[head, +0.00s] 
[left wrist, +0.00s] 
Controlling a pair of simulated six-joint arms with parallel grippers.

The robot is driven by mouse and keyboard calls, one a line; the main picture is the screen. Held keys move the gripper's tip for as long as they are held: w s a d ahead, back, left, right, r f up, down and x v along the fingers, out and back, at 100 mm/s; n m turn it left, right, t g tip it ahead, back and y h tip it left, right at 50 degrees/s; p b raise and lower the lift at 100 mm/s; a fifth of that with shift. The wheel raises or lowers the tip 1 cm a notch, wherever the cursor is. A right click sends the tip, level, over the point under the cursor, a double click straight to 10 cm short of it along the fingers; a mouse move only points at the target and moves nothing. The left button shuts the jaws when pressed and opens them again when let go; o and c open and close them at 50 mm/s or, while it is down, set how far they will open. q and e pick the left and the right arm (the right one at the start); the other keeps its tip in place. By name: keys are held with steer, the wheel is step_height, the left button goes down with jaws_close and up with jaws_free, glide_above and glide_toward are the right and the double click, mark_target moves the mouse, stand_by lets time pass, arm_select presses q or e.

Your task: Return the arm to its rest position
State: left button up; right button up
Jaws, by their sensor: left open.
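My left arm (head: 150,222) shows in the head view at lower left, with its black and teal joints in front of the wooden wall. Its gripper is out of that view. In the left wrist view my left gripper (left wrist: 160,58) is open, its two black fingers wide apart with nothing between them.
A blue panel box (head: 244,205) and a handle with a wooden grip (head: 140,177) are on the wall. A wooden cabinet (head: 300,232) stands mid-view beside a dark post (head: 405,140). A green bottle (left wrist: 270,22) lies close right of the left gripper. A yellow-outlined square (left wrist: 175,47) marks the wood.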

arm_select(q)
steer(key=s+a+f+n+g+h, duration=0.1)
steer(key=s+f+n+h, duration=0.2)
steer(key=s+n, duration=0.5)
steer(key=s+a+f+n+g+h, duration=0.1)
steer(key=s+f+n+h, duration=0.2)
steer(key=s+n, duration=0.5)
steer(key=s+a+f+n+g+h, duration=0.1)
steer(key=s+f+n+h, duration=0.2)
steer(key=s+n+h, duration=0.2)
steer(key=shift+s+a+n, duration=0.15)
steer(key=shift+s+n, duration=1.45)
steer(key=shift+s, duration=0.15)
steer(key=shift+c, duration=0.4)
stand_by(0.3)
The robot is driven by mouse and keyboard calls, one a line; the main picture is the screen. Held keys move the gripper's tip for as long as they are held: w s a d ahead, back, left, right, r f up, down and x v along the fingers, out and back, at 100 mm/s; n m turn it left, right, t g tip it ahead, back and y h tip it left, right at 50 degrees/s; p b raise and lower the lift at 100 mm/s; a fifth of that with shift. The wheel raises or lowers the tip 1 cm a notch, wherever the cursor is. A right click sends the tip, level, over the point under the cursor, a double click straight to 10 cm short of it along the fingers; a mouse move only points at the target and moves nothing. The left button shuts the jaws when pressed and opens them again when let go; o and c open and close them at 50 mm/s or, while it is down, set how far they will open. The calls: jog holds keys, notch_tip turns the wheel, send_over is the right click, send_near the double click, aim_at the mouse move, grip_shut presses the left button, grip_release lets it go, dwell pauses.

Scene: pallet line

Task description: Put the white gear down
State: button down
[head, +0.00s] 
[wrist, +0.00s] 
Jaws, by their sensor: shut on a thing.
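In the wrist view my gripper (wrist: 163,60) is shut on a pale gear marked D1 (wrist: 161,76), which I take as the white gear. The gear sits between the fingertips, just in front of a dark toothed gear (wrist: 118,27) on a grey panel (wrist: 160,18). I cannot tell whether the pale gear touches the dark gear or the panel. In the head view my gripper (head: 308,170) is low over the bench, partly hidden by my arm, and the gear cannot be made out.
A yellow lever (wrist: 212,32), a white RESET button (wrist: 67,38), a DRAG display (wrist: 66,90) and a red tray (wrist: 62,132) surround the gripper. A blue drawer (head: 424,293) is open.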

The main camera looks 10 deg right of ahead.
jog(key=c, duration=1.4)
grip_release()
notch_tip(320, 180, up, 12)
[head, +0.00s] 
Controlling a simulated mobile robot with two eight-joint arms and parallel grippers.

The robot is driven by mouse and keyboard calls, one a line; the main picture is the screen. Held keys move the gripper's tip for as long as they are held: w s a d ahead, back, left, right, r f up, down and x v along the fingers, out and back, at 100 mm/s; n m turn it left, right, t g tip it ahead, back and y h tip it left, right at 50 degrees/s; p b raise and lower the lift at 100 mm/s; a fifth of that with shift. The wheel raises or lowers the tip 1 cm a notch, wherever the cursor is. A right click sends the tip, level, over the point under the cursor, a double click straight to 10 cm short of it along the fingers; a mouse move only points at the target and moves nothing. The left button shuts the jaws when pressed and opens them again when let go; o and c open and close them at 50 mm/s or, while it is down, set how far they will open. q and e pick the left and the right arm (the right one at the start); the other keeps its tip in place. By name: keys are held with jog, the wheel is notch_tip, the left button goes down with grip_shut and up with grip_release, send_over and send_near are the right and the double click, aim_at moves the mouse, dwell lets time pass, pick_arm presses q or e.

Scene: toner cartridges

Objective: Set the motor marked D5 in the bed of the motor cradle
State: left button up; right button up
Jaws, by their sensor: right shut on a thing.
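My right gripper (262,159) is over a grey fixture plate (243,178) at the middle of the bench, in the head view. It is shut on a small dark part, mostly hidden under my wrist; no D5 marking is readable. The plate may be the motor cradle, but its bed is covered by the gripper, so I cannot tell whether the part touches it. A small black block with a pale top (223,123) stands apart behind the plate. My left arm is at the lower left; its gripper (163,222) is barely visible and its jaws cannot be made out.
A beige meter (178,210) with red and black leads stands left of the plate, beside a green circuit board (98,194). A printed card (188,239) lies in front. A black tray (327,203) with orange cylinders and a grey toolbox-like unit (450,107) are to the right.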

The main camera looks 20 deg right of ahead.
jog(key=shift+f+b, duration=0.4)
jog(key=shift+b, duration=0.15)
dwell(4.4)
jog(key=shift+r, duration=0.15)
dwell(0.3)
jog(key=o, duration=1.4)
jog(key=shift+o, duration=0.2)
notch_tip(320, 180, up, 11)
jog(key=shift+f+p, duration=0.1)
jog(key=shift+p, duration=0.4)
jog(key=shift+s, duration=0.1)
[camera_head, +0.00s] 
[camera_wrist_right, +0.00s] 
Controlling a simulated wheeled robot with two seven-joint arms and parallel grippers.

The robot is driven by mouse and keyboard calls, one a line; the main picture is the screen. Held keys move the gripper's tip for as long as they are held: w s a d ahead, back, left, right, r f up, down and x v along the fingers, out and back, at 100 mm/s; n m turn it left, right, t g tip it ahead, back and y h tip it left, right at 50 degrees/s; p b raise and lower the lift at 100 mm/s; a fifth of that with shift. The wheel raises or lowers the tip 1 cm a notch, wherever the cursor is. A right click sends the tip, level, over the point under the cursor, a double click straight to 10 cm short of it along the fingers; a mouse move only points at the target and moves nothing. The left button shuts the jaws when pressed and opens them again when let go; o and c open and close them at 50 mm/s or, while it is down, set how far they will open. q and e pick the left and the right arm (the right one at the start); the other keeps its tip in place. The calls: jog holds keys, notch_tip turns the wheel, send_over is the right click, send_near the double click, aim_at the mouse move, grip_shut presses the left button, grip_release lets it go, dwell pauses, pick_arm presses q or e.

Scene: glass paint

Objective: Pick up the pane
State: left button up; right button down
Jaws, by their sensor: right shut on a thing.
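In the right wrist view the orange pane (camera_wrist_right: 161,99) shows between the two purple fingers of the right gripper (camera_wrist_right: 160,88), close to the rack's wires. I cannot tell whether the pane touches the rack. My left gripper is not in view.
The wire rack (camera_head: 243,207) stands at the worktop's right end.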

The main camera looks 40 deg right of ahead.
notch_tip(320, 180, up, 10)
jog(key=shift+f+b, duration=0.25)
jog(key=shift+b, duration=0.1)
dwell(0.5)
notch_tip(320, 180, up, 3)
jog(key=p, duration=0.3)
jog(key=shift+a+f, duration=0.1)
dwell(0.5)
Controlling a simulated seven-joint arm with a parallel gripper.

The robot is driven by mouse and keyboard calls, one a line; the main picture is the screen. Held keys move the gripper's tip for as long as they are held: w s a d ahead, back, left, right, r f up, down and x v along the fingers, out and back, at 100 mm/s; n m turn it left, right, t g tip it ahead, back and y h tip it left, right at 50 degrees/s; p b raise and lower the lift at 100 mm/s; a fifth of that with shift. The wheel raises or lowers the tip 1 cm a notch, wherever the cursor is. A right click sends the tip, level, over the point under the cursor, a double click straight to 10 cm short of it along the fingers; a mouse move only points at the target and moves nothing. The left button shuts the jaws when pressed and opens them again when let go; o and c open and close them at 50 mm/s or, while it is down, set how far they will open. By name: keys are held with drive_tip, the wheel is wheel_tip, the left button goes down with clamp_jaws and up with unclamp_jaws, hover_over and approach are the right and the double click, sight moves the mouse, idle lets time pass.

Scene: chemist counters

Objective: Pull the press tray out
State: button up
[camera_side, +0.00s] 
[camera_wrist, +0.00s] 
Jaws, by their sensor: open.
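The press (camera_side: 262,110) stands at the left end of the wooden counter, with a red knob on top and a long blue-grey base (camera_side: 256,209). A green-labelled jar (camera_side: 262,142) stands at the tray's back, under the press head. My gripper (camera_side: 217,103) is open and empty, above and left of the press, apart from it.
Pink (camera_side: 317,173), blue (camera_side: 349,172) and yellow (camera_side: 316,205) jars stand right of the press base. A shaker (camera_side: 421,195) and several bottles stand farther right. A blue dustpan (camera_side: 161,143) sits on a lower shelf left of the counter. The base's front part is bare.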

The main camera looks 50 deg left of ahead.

━━━━━━━━━━━━━━━━━━━━

Go through the material and copy out every line with "State" in it.

**Solved problem**
State: left button up; right button up
State: button down
State: left button up; right button up
State: left button up; right button down
State: button up

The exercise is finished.